- [MATERIAL PROVIDED]

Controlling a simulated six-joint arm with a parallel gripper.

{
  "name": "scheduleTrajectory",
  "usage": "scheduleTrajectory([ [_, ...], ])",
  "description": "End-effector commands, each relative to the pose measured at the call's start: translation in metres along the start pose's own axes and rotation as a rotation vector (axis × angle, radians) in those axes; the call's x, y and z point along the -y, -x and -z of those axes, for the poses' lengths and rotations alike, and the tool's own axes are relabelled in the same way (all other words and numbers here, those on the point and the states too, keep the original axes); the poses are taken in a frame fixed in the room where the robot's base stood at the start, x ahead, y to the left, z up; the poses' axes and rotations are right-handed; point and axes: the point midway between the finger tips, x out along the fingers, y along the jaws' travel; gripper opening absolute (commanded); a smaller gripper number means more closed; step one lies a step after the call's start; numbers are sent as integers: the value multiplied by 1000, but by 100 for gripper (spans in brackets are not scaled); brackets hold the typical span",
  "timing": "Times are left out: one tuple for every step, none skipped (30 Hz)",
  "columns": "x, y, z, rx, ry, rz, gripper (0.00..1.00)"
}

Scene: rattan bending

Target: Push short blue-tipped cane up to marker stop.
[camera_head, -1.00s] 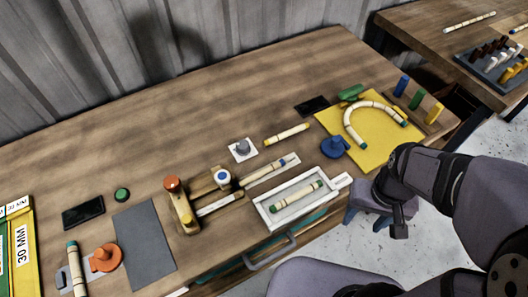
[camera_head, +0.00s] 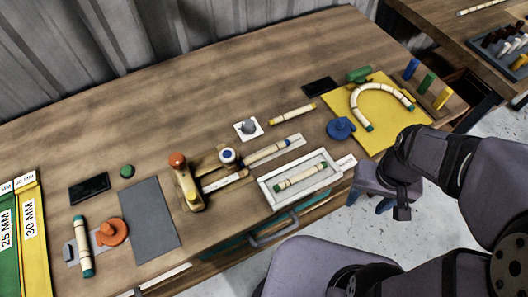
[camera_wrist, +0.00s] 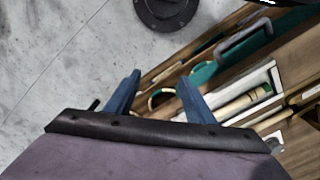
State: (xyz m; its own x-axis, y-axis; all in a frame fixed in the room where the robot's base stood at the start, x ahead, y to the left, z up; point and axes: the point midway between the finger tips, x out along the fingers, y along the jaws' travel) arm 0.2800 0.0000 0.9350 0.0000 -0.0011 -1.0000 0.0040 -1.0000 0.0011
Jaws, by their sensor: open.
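At the channel's lower left stands a tan fixture with an orange knob (camera_head: 185,182), beside a white piece with a blue top (camera_head: 228,156). I cannot tell which part is the marker stop. My gripper (camera_head: 367,203) is off the bench's front edge, right of the channel and well apart from the cane. Its blue fingers are open and empty in the wrist view (camera_wrist: 158,92).
A white tray (camera_head: 268,196) with a green-tipped cane (camera_head: 300,179) lies between my gripper and the channel. A yellow-tipped cane (camera_head: 293,115) lies behind. A yellow board (camera_head: 398,133) with a bent cane (camera_head: 357,103) is at right. Bare bench (camera_head: 150,125) extends behind.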

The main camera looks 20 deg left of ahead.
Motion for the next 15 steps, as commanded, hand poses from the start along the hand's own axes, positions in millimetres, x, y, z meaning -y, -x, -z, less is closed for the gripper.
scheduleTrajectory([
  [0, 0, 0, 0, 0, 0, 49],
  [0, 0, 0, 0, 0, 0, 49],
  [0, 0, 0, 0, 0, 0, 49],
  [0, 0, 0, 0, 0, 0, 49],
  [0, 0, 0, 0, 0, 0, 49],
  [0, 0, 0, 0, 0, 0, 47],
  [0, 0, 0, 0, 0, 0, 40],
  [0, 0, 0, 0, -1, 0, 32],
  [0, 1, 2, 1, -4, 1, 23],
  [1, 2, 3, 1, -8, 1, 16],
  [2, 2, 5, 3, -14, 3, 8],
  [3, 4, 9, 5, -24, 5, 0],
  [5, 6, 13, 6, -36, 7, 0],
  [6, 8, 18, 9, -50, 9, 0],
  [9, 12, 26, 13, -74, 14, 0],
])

- [SET TASK] Only the stretch from the line with "left out: one" through the line with "State: (xyz m;" should be copied, exactly and with both ends. Drop the pictures.

- [ANSWER TO THIS TASK]
  "timing": "Times are left out: one tuple for every step, none skipped (30 Hz)",
  "columns": "x, y, z, rx, ry, rz, gripper (0.00..1.00)"
}

Scene: rattan bending

Target: Push short blue-tipped cane up to marker stop.
[camera_head, -1.00s] 
[camera_head, +0.00s] 
[camera_wrist, +0.00s] 
State: (xyz m; its own x-axis, y-axis; all in a frame fixed in the room where the robot's base stood at the start, x ahead, y to the left, z up; point and axes: the point midway between the finger tips, x out along the fingers, y along the jaws' travel) arm 0.2800 0.0000 0.9350 0.0000 -0.0011 -1.0000 0.0040 -1.0000 0.0011

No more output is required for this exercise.